Story at a glance
- Between 2010 and 2019, representation of Hispanic workers in the media grew by just 1 percent.
- In contrast, representation grew by 3 percent in non-media industries during the same time frame.
- The report calls on the Federal Communications Commission and Equal Employment Opportunity Commission to develop a data sharing plan to help address the problem.
Despite a growing push to increase diversity in media, a new report from the Government Accountability Office (GAO) found Hispanic workers were underrepresented in the industry from 2010 through 2019.
The data, which compared representation to that of the rest of the U.S. workforce, also showed Hispanic representation grew by just 1 percent in that time frame, compared with 3 percent in non-media industries.
Hispanic workers were also more likely to perform service jobs, while Hispanic men were more likely to hold jobs in the media industry than Hispanic women.
“While the media industry employs a relatively small share of workers in the United States, it plays an important role in entertaining and educating the public—from producing movies and television programming, to publishing books and providing news coverage,” the report reads.
“As the U.S. population has become more diverse, many media companies have come to recognize the importance of employing a diverse workforce and reflecting diverse perspectives on screen and inprint.”
But news reports, studies, and policymakers have raised questions about workforce diversity in the media industry, including for Hispanic workers, the authors wrote.
A 2022 Pew Research Center survey of nearly 12,000 journalists reflected similar concerns, as workers generally gave newsrooms mixed grades on how well their organizations build a diverse staff.
That survey also found under half of respondents felt their organization considers issues of diversity and inclusion a major priority.
The GAO report identified several challenges that may contribute to lower Hispanic media representation, including financial barriers, difficulty obtaining the necessary education and limited access to professional networks.
In addition, equal employment opportunity requirements in the media are enforced through complaint investigations and audits.
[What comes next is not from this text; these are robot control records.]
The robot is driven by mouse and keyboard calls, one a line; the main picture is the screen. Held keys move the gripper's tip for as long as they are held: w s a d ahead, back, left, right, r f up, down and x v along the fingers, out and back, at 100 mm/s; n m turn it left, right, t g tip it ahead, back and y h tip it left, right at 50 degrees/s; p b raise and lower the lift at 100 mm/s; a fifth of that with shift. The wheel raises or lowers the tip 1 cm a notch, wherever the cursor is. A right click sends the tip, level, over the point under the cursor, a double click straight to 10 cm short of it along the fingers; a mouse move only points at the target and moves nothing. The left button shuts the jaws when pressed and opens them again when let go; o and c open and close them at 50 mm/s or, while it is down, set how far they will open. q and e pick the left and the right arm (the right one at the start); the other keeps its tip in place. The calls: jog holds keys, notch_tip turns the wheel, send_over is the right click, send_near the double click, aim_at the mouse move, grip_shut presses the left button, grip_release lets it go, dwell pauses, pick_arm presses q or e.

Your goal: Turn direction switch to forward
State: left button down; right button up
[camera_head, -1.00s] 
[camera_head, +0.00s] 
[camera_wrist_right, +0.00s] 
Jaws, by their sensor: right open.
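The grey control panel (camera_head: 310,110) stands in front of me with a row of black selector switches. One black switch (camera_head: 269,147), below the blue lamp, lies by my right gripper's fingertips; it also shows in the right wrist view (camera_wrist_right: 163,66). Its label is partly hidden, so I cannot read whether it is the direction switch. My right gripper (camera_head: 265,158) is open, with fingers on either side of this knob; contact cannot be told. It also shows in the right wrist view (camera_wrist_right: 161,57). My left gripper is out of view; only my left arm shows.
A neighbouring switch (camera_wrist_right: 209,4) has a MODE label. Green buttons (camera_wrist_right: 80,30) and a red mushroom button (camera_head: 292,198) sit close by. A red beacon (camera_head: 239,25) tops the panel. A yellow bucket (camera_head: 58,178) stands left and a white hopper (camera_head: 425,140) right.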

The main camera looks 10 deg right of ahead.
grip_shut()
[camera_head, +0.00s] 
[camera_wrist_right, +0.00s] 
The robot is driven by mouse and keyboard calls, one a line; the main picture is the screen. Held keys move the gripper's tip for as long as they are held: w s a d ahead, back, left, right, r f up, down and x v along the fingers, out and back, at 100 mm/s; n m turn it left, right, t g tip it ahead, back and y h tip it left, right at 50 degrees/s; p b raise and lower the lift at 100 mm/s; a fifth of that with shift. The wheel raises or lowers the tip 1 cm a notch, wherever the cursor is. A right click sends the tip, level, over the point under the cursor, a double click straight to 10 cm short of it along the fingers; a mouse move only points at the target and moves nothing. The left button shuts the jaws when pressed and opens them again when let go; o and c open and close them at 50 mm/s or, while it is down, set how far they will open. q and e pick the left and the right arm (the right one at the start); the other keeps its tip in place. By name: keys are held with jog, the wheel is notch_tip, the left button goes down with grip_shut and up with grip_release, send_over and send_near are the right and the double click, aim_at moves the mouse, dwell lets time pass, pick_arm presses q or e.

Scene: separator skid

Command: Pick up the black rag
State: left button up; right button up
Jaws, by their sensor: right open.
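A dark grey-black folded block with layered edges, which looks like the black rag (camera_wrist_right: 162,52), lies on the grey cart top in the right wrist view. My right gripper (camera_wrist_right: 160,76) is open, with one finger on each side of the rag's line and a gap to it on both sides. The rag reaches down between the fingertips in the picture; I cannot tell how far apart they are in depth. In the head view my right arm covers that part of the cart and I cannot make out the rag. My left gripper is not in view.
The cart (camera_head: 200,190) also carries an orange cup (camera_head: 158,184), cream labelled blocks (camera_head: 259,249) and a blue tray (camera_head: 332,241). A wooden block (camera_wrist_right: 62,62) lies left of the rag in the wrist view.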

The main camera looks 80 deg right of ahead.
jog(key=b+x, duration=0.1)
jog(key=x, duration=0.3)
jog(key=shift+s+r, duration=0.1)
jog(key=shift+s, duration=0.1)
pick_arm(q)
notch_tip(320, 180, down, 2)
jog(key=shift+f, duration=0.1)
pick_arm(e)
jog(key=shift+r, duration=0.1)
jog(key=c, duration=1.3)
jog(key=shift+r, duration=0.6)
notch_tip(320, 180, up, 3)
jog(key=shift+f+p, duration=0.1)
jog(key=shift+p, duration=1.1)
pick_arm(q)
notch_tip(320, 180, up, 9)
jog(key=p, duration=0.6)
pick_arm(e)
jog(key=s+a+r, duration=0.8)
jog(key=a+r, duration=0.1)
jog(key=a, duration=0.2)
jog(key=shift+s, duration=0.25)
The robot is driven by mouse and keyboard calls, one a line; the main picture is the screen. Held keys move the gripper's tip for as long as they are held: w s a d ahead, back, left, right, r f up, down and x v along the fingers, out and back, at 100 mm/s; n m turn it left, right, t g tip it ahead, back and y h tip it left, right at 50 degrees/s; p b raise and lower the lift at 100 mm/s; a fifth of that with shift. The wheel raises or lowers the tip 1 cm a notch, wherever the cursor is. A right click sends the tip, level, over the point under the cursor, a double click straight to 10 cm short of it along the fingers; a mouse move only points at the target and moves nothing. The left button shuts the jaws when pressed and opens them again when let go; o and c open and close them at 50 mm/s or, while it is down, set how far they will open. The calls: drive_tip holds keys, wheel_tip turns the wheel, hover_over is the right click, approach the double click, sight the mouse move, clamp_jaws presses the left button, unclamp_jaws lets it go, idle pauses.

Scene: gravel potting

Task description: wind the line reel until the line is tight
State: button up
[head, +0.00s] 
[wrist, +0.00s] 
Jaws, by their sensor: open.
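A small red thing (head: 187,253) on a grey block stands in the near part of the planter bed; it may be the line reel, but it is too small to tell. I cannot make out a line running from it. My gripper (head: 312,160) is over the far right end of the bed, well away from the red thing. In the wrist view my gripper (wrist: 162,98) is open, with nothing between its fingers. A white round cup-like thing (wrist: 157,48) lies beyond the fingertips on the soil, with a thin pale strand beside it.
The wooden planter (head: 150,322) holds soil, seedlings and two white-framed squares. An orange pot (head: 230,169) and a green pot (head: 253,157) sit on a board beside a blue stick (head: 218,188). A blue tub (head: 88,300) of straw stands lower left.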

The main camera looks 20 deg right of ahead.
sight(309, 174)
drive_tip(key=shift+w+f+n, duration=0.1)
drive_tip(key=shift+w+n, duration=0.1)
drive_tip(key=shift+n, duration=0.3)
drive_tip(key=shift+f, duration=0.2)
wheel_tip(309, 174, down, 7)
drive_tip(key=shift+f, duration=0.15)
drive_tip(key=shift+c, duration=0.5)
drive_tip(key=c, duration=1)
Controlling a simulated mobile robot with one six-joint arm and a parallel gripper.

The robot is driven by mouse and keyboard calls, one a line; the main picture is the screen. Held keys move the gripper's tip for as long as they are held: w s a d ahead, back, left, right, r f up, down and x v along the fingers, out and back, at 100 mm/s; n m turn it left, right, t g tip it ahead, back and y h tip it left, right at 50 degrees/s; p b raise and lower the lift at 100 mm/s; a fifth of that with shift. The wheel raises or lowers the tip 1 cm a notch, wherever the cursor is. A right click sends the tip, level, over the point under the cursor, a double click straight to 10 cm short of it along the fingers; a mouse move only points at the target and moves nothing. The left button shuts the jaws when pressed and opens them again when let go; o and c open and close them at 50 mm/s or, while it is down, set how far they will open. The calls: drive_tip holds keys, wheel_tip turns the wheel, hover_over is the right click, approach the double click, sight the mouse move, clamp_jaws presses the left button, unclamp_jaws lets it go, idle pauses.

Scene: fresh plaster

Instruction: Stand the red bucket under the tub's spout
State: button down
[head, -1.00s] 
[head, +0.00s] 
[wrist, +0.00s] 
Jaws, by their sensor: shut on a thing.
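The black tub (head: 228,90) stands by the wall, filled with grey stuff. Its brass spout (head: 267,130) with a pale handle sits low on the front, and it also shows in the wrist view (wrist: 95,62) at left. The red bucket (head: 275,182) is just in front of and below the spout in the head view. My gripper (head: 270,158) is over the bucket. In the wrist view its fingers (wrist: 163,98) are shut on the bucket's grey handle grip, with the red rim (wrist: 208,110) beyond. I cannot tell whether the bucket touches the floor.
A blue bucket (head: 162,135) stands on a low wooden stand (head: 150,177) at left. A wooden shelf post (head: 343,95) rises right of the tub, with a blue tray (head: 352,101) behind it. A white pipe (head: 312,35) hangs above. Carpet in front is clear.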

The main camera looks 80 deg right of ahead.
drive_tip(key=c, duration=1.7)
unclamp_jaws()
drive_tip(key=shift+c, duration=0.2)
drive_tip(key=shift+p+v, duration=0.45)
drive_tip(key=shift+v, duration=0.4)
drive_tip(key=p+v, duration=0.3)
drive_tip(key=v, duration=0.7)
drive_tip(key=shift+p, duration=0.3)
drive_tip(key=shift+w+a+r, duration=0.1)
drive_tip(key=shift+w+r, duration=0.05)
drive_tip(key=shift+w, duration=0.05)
But the Federal Communications Commission currently relies on companies’ self-reported complaints to do so, leaving room for improvement.
To address these issues, the GAO recommends the Equal Employment Opportunity Commission (EEOC) and FCC develop a data sharing plan, while both agencies say they’ve begun to take steps to address the issue.
Several media companies have also announced initiatives aimed at increasing workforce diversity in recent years, including leadership commitment, recruitment efforts and diversity training, according to the report.
Of the 25 media companies reviewed, 15 publicly posted information about their workforce diversity initiatives. Some offered targeted development programs like apprenticeships to boost representation of underrepresented groups while others partnered with multicultural advocacy
organizations for underrepresented groups to help develop talent.